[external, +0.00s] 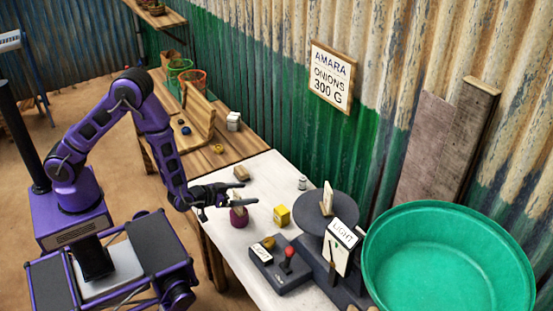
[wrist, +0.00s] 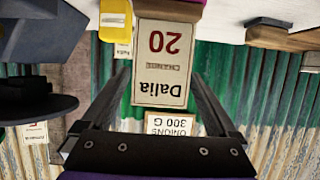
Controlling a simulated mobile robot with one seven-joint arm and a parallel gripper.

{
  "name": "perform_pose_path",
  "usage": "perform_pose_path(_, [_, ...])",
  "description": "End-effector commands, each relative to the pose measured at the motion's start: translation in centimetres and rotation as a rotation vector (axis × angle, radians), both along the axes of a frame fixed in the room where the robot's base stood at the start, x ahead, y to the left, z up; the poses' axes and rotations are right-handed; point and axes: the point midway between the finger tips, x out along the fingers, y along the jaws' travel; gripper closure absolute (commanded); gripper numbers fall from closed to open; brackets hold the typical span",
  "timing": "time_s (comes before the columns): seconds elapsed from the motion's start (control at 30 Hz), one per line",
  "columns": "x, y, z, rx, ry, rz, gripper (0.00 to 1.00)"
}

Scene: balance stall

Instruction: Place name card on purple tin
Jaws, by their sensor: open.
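The name card (wrist: 160,65), a pale card reading "Dalia 20 change", appears upside down in the wrist view. My gripper (external: 244,194) is just above the tin. In the wrist view my open gripper (wrist: 160,78) has a finger on each side of the card, with visible gaps.
A yellow tin (external: 282,215) stands right of the purple tin. A wooden block (external: 241,173) lies behind my gripper.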

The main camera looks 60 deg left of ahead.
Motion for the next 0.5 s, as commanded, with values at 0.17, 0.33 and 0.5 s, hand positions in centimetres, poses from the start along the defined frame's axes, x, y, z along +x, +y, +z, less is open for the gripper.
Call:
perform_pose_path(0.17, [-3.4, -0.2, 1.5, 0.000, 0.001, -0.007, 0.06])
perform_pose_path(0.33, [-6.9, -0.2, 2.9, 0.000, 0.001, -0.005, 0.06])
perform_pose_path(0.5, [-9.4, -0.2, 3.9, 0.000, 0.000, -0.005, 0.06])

== Exercise ==
Find out how many lines in the listing contain the string "columns". Give the number alone.

== Finished task ==
2